George Washington Papers

To George Washington from George Gilpin, 10 July 1785

From George Gilpin

Sunday July 10th 1785

Dr sir

on Sunday the 3d of this month I went within one mile of the Seneca falls it then rain’d very fast which prevented me from going nearer, on monday the 4th I went to Mr Gideon Moss’s who lives the nearest to the Falls of any person on the Virginia Side and who Issued provisons to the hands that workd under Johnston & Clapham last year, I then Crossed over the river Just above the falls to the maryland Side and went down to Where the huts was in which the people lived last fall and then to a Mr Goldsborougs at whoes house Johnston & Clapham lodged When they attended the works I found no person at any of these places who wanted to engage immediately one person who had been At mr Goldsborougs on the 1st day of the month by mistake Went away he wanted work and Said he understood blowing rocks Mr moss and others informd me that they thought hands might be procured after harvest but they ware all employd in gathering their Grain and Hay; I left a Short advertizment at those places and Some Others I then View’d the falls on both Sides and then Went to Shenandoah I arvied at harpers ferry on the 5th in the evening.
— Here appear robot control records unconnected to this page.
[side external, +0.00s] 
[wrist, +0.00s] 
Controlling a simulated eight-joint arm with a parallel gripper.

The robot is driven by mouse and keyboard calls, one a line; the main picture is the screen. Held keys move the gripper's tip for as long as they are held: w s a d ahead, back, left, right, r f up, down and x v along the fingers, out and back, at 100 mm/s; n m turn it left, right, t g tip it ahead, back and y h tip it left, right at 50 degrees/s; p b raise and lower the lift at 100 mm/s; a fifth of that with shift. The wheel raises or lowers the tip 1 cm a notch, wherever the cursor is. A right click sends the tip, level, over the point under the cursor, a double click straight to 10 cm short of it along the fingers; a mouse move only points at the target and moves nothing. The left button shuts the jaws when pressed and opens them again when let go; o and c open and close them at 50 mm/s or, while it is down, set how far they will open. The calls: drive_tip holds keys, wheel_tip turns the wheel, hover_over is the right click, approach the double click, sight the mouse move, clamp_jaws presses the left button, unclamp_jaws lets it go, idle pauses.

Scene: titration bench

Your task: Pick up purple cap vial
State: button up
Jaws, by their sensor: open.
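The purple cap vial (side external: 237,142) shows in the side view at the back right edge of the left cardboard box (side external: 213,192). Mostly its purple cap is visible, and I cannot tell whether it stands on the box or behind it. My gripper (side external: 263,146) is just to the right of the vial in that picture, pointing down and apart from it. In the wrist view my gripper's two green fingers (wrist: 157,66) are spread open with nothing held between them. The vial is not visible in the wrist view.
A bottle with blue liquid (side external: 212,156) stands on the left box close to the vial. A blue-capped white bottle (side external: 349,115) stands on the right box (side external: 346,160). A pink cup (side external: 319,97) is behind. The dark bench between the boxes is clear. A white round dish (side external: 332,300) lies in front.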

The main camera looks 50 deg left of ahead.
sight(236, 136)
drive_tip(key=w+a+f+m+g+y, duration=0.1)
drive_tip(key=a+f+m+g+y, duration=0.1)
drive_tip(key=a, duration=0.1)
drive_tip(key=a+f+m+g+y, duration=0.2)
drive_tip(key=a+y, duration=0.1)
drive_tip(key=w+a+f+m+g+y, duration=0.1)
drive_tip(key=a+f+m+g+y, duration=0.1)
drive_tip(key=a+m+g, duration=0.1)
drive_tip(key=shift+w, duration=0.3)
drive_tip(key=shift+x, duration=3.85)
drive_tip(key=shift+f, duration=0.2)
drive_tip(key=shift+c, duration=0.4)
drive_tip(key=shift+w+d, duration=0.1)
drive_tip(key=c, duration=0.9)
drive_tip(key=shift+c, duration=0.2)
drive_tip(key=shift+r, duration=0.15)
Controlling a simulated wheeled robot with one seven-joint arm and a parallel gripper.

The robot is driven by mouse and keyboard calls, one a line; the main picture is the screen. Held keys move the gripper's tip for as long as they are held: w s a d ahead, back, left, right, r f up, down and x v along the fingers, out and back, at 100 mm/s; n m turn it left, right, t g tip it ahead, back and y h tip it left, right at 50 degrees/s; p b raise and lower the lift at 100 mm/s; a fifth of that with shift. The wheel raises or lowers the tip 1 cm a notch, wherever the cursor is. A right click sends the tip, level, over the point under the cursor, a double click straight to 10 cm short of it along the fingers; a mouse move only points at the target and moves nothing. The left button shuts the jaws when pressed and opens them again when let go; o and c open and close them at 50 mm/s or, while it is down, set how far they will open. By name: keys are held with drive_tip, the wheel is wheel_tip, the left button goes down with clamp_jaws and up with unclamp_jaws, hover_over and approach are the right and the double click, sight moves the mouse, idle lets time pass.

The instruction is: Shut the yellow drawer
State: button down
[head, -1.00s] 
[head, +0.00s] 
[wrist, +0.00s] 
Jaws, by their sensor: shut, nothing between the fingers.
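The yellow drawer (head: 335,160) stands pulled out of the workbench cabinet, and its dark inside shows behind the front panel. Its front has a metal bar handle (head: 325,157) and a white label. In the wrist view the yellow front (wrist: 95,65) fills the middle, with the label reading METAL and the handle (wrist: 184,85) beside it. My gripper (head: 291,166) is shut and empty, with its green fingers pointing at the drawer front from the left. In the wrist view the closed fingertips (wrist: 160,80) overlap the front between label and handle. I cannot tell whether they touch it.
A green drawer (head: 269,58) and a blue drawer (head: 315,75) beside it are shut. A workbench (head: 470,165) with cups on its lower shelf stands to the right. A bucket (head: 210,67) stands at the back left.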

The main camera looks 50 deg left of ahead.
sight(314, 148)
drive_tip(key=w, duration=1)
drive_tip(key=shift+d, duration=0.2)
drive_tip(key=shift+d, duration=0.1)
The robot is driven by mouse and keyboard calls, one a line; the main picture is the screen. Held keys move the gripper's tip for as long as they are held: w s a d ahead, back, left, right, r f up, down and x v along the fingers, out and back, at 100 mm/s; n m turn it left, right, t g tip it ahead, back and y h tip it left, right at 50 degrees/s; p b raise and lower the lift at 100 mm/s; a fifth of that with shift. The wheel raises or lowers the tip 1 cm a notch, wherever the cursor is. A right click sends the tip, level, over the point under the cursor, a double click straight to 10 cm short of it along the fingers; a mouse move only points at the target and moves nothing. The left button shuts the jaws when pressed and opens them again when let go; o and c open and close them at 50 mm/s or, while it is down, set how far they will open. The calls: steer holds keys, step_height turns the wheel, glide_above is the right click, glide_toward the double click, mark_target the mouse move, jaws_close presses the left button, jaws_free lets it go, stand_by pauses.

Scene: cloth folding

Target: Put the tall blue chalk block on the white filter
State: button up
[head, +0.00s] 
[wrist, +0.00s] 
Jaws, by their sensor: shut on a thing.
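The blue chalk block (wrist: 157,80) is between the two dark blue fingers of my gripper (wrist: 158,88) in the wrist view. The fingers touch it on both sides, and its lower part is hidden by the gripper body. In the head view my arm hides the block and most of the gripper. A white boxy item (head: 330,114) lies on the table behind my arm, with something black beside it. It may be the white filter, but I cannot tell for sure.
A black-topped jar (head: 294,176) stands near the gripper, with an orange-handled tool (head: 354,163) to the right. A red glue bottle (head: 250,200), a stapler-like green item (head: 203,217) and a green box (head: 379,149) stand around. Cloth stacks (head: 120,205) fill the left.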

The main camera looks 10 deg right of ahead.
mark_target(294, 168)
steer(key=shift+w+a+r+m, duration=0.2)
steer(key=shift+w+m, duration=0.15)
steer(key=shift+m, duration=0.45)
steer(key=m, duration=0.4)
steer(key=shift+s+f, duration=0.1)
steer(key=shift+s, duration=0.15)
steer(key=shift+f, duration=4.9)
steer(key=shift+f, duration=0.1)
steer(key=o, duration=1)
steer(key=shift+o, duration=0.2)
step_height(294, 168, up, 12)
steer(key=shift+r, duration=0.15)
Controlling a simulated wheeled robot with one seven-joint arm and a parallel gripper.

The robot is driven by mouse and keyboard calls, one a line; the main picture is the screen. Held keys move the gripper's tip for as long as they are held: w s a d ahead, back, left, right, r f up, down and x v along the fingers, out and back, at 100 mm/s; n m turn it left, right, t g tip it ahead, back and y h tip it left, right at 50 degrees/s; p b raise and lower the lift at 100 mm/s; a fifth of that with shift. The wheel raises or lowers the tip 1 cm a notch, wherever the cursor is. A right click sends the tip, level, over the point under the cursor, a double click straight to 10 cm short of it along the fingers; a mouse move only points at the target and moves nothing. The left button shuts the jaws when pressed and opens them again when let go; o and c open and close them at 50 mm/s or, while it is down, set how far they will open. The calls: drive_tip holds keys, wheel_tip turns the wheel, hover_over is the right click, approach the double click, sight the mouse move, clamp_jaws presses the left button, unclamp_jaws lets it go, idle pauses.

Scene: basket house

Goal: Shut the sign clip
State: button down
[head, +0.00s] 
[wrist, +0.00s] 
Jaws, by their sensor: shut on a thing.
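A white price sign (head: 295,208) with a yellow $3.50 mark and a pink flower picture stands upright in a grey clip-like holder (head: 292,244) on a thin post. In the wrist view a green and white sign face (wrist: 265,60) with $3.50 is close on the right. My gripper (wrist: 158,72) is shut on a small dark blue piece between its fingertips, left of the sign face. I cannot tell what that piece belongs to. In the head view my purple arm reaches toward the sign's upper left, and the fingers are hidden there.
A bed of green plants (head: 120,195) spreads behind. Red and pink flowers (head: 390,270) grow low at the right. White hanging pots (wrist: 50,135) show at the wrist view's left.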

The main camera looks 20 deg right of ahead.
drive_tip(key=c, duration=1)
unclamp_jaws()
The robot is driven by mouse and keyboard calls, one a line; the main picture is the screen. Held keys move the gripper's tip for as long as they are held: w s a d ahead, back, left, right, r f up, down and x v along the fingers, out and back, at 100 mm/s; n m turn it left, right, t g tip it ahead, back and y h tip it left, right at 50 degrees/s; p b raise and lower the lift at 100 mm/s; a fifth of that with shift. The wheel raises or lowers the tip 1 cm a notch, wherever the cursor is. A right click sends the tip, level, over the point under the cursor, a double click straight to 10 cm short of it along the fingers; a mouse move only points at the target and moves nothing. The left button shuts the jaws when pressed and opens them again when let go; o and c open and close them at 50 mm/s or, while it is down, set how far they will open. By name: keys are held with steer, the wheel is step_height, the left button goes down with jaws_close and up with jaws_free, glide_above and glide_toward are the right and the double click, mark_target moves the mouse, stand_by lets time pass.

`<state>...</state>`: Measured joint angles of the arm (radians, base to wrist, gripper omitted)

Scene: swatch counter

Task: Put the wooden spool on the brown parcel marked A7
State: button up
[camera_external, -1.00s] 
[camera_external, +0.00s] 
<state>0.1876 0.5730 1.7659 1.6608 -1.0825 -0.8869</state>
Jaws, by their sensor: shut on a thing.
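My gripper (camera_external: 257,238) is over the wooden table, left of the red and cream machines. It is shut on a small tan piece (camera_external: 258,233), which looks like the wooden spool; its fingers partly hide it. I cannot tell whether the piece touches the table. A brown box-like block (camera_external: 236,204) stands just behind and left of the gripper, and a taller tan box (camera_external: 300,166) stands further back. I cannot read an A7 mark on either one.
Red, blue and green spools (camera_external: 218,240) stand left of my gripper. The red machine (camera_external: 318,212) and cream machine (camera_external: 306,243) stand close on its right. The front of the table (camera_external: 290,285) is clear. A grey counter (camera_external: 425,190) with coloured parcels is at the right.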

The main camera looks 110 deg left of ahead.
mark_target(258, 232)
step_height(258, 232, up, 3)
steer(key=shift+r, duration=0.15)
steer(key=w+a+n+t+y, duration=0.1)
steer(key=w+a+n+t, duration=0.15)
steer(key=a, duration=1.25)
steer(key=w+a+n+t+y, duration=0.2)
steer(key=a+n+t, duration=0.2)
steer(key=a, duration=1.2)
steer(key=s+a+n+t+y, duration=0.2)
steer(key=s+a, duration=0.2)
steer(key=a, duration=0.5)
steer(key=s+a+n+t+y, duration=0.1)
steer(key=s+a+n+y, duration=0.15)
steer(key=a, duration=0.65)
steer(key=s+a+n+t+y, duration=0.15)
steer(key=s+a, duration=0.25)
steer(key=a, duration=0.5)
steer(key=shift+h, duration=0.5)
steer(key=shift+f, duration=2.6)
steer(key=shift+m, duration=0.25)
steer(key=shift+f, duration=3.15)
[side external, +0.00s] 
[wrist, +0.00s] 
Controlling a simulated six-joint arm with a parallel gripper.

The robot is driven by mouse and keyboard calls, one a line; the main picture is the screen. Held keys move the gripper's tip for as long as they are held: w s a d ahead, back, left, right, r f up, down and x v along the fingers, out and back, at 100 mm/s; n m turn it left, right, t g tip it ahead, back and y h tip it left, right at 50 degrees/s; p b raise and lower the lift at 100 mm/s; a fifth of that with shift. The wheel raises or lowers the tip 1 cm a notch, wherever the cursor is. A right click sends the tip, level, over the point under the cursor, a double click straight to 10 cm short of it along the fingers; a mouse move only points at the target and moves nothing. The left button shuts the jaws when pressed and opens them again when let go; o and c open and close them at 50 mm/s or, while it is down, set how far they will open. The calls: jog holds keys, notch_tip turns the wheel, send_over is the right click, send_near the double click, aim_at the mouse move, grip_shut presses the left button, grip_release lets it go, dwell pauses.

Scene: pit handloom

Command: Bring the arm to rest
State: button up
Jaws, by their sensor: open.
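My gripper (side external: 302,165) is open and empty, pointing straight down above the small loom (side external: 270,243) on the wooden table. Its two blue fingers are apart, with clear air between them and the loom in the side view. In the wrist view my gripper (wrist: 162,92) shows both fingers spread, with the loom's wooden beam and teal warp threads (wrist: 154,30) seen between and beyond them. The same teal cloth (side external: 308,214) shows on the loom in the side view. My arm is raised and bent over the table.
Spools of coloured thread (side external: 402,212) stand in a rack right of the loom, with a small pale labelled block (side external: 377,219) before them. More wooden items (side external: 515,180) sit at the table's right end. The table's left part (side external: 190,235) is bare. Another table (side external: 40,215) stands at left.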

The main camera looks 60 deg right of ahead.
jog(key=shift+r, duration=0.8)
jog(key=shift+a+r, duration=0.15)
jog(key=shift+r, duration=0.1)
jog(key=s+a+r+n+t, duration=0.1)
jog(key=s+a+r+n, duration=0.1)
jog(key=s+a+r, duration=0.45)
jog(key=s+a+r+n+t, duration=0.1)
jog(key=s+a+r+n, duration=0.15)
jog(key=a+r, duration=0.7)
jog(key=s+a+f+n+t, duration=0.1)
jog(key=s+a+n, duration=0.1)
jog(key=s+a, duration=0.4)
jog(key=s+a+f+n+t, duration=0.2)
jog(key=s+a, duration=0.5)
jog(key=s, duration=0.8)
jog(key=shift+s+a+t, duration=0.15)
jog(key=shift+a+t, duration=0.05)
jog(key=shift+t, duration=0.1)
on the 6th it was near 12 oclock before I Could procure an Express to Bath a few labourers Came but they did not want to enter to work there was one old dutchman who Came very drunk, I informed them of the 8th day of august as the day on which their wages would begin if they appeard and would go to work—from what I Could gather from a number of gentlemen that assembled there that labourers may be had I believe anough for our porpose and 40/ Virginia Curry is about the price, the reason assignd why more did not appear was that their harvest is great and all the labourers employd I wrote a letter to Goverr Johnston and one to Goverr, S. Lee and Sent them I wrote a few Advertizements Sent one to Fredericks Town and Some to other places I viewd the falls on both Sides and got Whate Intelligence I Could Concerning the river and then waited at Capt. Breadys till Friday evening when Mr Rumsay Came we had Some Conversation about the navigation of potomack in which he informd me that he would be down on the 14th he gave me a letter for you which the bearer will deliver to you as also one from a Member of the Company a Colonel Hunter in favor of Mr Rumsay.1

I have Sent a State of the falls in the river as they now appear and have taken the liberty to make a few remarks on them, if your Excellency Should not have by you notes of this nature Sufficient Already they may be of Service & if you Should they Can be distroyd I thought it my duty to give you the best information I Could, I am with due Esteem your Excellencys Most Obt Servt

George Gilpin

ALS, MnHi. GW docketed the letter: “Colonl Gilpin’s Letter & Observns 10th July 1784.”

1James Rumsey’s letter has not been identified. Moses Hunter was a member of the Potowmack Company. For the possible identity of Bready, see John Sedwick to GW, 8 Aug. 1785, n.1.